### Provided data
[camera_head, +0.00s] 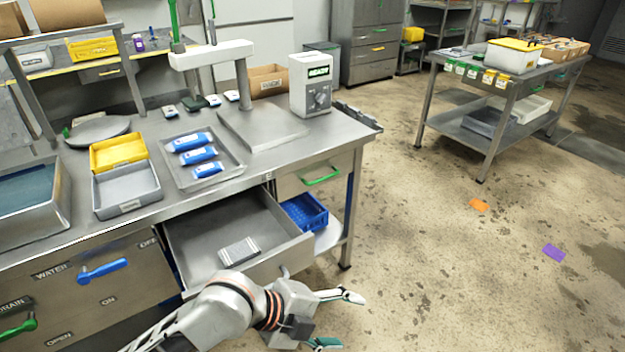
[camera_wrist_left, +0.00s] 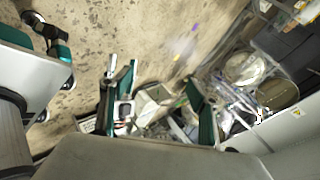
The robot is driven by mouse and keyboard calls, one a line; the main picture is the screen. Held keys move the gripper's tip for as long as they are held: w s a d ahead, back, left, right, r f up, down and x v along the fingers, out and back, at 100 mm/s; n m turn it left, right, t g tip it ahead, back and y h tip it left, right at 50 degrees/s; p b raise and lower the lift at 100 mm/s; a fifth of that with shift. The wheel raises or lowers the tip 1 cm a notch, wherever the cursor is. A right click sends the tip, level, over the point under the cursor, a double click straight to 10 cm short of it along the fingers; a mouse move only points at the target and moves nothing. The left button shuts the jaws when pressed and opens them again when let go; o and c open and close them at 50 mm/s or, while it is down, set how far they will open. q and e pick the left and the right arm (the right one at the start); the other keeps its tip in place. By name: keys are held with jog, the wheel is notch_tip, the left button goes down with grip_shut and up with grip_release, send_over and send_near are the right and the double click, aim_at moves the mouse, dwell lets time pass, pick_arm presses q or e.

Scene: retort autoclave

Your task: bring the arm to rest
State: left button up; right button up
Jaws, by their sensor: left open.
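My left arm comes in from the bottom of the head view. Its gripper (camera_head: 338,320) is open and empty, its fingers apart, in front of the open drawer (camera_head: 200,240) and low over the floor. In the left wrist view the two green-edged fingers (camera_wrist_left: 156,108) stand wide apart with nothing between them. The drawer is pulled out below the bench top, and a small grey-white item (camera_head: 239,250) lies in it. The arm is close to the drawer's front; I cannot tell whether they touch. My right gripper does not show.
Blue (camera_head: 103,271) and green (camera_head: 18,328) valve handles stick out at left.

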### Task details
Determine how many lines in the listing above hold the string "button", then write only the number.

### Response for this exercise
2